Structural design and analysis of impact energy absorption characteristics for pre-folded external double-layer biomimetic multi-cell thin-walled tubes

Multi-cellular tubes have gained wide application in vehicle engineering due to their exceptional energy absorption capabilities. Pre-folded thin-walled tubes offer advantages such as low initial peak force, stable deformation behavior, and high energy absorption efficiency. Therefore, this paper proposes a set of double-layer biomimetic multi-cellular tubes with pre-folded external walls. Solid specimens were manufactured using metal 3D printing and were combined with finite element models for analysis.
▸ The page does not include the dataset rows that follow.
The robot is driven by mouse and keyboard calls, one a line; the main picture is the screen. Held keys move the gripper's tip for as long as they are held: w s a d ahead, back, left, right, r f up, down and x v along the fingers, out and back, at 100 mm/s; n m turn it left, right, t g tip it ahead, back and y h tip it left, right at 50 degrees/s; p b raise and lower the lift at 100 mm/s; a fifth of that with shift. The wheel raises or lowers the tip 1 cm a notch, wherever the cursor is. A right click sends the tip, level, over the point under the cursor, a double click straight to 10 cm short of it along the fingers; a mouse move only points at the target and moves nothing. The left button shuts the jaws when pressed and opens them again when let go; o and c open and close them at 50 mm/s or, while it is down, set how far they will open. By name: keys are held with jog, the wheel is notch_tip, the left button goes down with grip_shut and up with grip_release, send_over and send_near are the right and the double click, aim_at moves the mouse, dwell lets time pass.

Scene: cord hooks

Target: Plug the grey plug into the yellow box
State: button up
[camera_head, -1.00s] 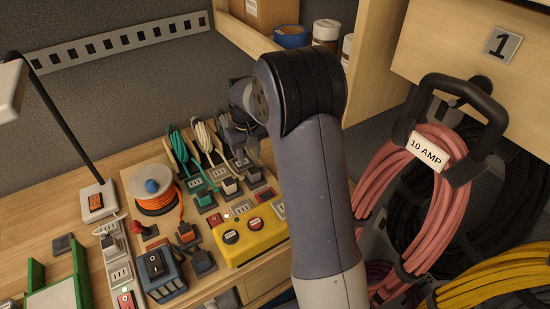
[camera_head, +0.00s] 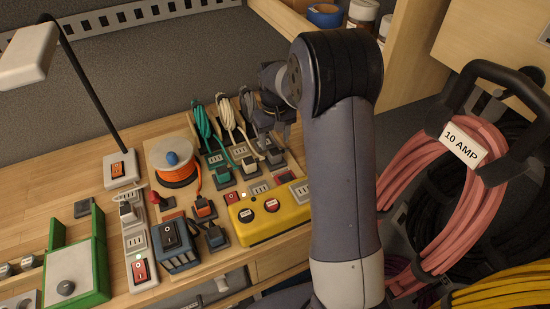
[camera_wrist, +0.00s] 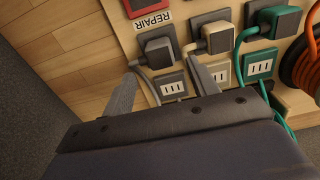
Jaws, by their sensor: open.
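The grey plug (camera_wrist: 158,50) sits in a dark holder on the board, its grey cord running down from it in the wrist view. It also shows in the head view (camera_head: 273,155), below my wrist. My gripper (camera_wrist: 162,71) is open and empty. Its two fingers point toward the grey plug, one to each side in the picture, with no clear contact. The yellow box (camera_head: 262,224) stands at the board's front right in the head view, with round buttons and a pale socket plate (camera_head: 300,190) at its right end. My arm covers the space right of it.
A cream plug (camera_wrist: 216,37) and a green-corded plug (camera_wrist: 272,19) sit beside the grey one. Hanging green cord (camera_head: 203,128), an orange reel (camera_head: 178,172), a blue box (camera_head: 178,258) and a power strip (camera_head: 135,241) crowd the bench. Pink coiled cord (camera_head: 440,215) hangs at right.

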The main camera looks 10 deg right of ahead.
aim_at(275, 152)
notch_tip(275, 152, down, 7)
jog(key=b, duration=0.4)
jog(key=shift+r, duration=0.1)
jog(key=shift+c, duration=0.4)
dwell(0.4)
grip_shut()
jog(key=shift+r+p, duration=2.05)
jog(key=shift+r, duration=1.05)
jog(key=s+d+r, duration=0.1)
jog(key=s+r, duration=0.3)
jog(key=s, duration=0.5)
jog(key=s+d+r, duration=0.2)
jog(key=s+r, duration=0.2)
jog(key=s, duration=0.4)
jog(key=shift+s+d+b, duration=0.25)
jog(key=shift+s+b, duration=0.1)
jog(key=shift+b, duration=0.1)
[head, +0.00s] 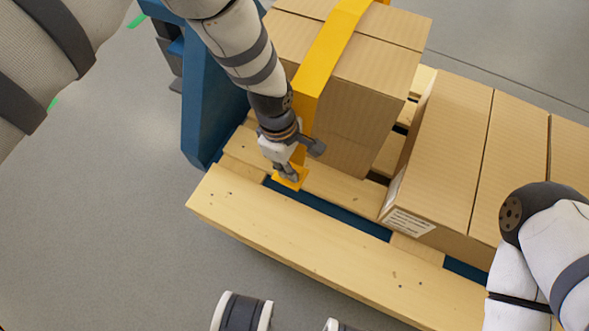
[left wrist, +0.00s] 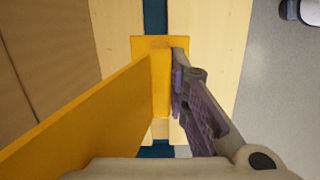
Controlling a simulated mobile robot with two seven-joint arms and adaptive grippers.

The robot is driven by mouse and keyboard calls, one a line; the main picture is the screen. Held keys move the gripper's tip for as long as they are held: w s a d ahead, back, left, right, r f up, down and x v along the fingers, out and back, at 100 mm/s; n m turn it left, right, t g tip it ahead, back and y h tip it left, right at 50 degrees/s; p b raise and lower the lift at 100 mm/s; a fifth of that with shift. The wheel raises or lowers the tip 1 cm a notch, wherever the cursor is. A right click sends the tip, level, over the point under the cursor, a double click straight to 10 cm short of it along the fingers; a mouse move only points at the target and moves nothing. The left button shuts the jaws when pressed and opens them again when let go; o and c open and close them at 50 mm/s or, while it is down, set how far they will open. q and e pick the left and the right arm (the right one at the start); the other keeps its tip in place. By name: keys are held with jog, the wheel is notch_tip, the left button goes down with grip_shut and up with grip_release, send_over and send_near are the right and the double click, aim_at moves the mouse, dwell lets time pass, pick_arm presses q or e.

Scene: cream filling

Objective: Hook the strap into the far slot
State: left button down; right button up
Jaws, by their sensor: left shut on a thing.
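The yellow strap (head: 328,50) runs over the box stack (head: 365,90) and down its near side to the pallet. In the left wrist view the strap (left wrist: 90,115) ends in a flat yellow end piece (left wrist: 142,45). My left gripper (head: 288,172) is shut on the strap just above this end; one finger shows against it in the left wrist view (left wrist: 177,85), the other is hidden. The end piece is over a dark gap (head: 335,214) between the pallet boards. I cannot tell whether it is hooked under a board. My right gripper is out of view.
The wooden pallet (head: 290,245) has a wide front board. More boxes (head: 450,150) stand on its right part, with my right arm near them. A blue upright frame (head: 207,105) stands left of the pallet. Grey floor (head: 130,220) is clear at the left.

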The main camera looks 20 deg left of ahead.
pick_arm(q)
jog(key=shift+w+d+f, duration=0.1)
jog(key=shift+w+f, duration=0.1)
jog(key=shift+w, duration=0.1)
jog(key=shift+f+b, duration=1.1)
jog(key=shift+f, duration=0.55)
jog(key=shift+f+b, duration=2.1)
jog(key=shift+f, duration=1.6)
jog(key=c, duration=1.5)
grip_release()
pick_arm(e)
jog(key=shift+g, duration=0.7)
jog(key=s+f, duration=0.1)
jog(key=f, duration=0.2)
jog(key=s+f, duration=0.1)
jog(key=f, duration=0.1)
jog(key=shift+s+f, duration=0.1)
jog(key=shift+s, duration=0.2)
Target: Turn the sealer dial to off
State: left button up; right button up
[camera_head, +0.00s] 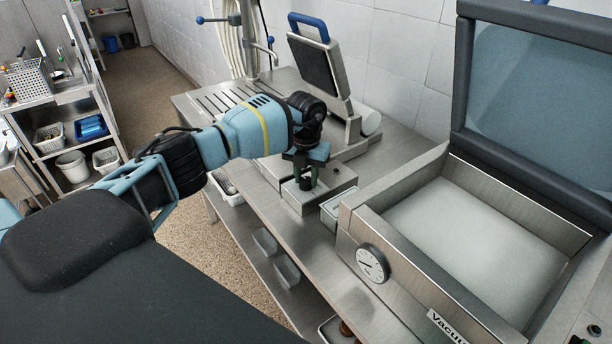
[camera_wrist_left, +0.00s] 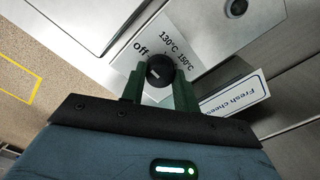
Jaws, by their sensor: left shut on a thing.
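The sealer (camera_head: 326,187) is a metal unit with an upright dark plate and a blue handle, on the steel table. Its black dial (camera_wrist_left: 159,70) sits on a white label printed "off", "130°C" and "150°C" in the left wrist view. The dial has a small pale mark; I cannot tell which setting it points to. My left gripper (camera_head: 305,183) reaches down to the sealer's front part. In the left wrist view its green fingers (camera_wrist_left: 159,84) are shut on the dial, one on each side. My right gripper is not in view.
A vacuum machine (camera_head: 363,220) with a raised lid and a round gauge (camera_head: 372,264) stands to the right. A small labelled container (camera_wrist_left: 235,93) is close beside the sealer. A tiled wall (camera_head: 400,60) is behind. Shelving with baskets (camera_head: 30,80) stands far left.

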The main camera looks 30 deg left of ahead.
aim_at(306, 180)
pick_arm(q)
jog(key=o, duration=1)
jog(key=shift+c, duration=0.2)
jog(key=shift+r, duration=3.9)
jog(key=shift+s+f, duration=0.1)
An analysis of the impact energy absorption characteristics of pre-folded biomimetic multi-cellular thin-walled structures was conducted by varying parameters such as the number of folded outer wall edges, the number of fold patterns, the number of cellular elements, the thickness of thin-walled tubes, and the cellular element patterns. The results indicate that introducing double-layer multi-cellular tubes with eight edges and four fold segments effectively reduces the initial peak force of the thin-walled structure and enhances its energy absorption efficiency. The structure exhibits optimal crashworthiness when the number of cellular elements is four, and its overall crashworthiness is highest when the structure's thickness is 1 mm. This study provides a new idea to improve the energy absorption efficiency of thin-walled structures by replacing the outer structure in subsequent studies.